Mosquitto was compiled with gcc 4.8.2, the Go implementation was executed with go run, the D implementation was compiled with dmd 220.127.116.11 and the Erlang version I’m not sure. I installed the Arch Linux erlang package and used my colleague’s Makefile without looking at it.
The two benchmarks are loadtest and pingtest. The former measures throughput whereas the latter measures latency. In loadtest a few hundred connections are set up to the broker. Half of these subscribe to a topic and the other half publishes to that topic as fast as possible. The benchmark ends when all of the subscribers have received a certain number of messages, determined by a command-line argument. I varied the number of connections to see how that would affect each broker. There was no contest here, the D implementation was by far the fastest. With a 100 connections I think there wasn’t enough work to do so that all implementations ended up waiting on IO. Except for Mosquitto, they all scaled rather nicely. I had problems measuring Jeff’s implementation due to a bug. He knows about the bug but just can’t be bothered fixing it. The numbers were taken from Go 1.1 (the pingtest numbers are Go 1.2). When his implementation works, Go 1.2 produces a binary that performs on the order of 10%-15% faster than the numbers above, which might mean equivalent performance to the Erlang implementation. I even think the bug shows up more often in Go 1.2 exactly because the resulting binary is more performant.
In pingtest Jeff tried to write a better benchmark and it measures latency. The two main command-line arguments are the number of connection pairs and the number of wildcard subscribers. For each pair, one of the connections subscribes to a request topic unique to that pair and the partner connection subscribes to a reply topic. One partner publishes a request and waits for the other connection to publish a reply. The number of messages sent per second now depends on the round-trip time between these two. Additionally, the wildcard subscribers receive both the request and reply messages from the first connection pair. The number before the ‘p’ is the number of connection pairs, and the number before the ‘w’ is the number of wildcard subscriber connections. Here Mosquitto is the fastest, but the performance difference diminishes with more wildcards, being on par with the D implementation in the last column. I’m not sure why it’s the fastest. I think there’s a possibility that vibe.d might be switching to the “wrong” fiber but that’s pure speculation on my part.

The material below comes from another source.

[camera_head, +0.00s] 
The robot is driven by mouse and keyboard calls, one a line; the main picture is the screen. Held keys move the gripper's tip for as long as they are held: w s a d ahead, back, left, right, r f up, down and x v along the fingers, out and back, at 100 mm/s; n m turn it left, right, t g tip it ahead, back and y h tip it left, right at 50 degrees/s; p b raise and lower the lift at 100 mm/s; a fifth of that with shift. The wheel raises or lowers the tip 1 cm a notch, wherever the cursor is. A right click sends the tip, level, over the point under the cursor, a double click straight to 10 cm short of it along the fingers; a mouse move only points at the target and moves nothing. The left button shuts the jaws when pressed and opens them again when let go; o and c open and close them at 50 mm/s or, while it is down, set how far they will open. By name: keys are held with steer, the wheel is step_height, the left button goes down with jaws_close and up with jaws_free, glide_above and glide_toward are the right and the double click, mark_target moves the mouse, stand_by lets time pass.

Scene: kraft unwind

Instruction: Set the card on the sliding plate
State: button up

What about readability and ease of writing? I can’t read Erlang so I can’t comment on that. Despite my preference for D I think the D and Go implementations are equally readable. Since the Erlang unit tests are in the same files as the implementation, it’s hard to know exactly how many lines long it is. It gets worse since it implements most of MQTT, the D implementation essentially only implements what’s necessary to run the benchmarks. With those caveats (and the fact that dependencies aren’t counted) the 3 implementations clock in at somewhere between 800 and 1000 lines, without filtering out blank lines and comments.
Could they be optimised further? Probably. In the end the choice of algorithm and data structures matter more than the programming language so my personal advice is to choose the language that makes you productive. None of them magically made the implementations performant; we all had to profile, analyse, optimise, try ideas and measure. I loved writing it in D, but then again I’m a convert. I particularly enjoyed using the serialisation library I wrote for it, Cerealed. Much of the typical bit twiddling boilerplate in networking code disappeared, and that was only made possible by D’s compile-time reflection and user-defined attributes.